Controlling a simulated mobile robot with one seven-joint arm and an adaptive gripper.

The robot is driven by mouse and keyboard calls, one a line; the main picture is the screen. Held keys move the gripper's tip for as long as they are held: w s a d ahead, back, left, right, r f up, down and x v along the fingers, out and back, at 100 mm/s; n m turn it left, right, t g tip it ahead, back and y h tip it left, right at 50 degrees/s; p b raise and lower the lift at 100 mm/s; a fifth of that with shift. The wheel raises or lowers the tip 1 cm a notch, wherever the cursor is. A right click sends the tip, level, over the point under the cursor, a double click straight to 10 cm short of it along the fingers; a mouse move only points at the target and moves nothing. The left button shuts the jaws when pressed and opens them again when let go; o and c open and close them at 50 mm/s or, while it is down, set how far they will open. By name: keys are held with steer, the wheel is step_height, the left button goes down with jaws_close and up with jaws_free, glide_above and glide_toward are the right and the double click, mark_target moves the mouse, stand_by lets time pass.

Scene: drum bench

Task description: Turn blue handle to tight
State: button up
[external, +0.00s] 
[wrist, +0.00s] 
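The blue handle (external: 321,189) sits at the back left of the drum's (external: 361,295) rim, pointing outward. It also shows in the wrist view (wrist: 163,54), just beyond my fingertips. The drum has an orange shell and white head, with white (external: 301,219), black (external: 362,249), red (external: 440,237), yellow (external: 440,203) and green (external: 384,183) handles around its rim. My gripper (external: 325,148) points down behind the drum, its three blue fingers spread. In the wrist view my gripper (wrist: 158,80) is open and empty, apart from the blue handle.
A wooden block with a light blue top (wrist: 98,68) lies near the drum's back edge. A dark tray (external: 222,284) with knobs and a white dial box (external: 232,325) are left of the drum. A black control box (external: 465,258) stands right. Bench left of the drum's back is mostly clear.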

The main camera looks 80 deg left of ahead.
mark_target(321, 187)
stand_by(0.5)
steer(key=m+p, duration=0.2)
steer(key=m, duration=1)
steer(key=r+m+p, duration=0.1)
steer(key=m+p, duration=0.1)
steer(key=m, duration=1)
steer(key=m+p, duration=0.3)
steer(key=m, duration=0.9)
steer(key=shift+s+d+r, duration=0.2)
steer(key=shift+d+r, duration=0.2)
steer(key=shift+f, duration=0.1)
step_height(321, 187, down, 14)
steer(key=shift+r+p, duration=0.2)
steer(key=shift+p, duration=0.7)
==========
_Directions for this task_:
Set out the complete listing exactly as shown.

_The solution_:
Controlling a simulated mobile robot with one seven-joint arm and an adaptive gripper.

The robot is driven by mouse and keyboard calls, one a line; the main picture is the screen. Held keys move the gripper's tip for as long as they are held: w s a d ahead, back, left, right, r f up, down and x v along the fingers, out and back, at 100 mm/s; n m turn it left, right, t g tip it ahead, back and y h tip it left, right at 50 degrees/s; p b raise and lower the lift at 100 mm/s; a fifth of that with shift. The wheel raises or lowers the tip 1 cm a notch, wherever the cursor is. A right click sends the tip, level, over the point under the cursor, a double click straight to 10 cm short of it along the fingers; a mouse move only points at the target and moves nothing. The left button shuts the jaws when pressed and opens them again when let go; o and c open and close them at 50 mm/s or, while it is down, set how far they will open. By name: keys are held with steer, the wheel is step_height, the left button goes down with jaws_close and up with jaws_free, glide_above and glide_toward are the right and the double click, mark_target moves the mouse, stand_by lets time pass.

Scene: drum bench

Task description: Turn blue handle to tight
State: button up
[external, +0.00s] 
[wrist, +0.00s] 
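The blue handle (external: 321,189) sits at the back left of the drum's (external: 361,295) rim, pointing outward. It also shows in the wrist view (wrist: 163,54), just beyond my fingertips. The drum has an orange shell and white head, with white (external: 301,219), black (external: 362,249), red (external: 440,237), yellow (external: 440,203) and green (external: 384,183) handles around its rim. My gripper (external: 325,148) points down behind the drum, its three blue fingers spread. In the wrist view my gripper (wrist: 158,80) is open and empty, apart from the blue handle.
A wooden block with a light blue top (wrist: 98,68) lies near the drum's back edge. A dark tray (external: 222,284) with knobs and a white dial box (external: 232,325) are left of the drum. A black control box (external: 465,258) stands right. Bench left of the drum's back is mostly clear.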

The main camera looks 80 deg left of ahead.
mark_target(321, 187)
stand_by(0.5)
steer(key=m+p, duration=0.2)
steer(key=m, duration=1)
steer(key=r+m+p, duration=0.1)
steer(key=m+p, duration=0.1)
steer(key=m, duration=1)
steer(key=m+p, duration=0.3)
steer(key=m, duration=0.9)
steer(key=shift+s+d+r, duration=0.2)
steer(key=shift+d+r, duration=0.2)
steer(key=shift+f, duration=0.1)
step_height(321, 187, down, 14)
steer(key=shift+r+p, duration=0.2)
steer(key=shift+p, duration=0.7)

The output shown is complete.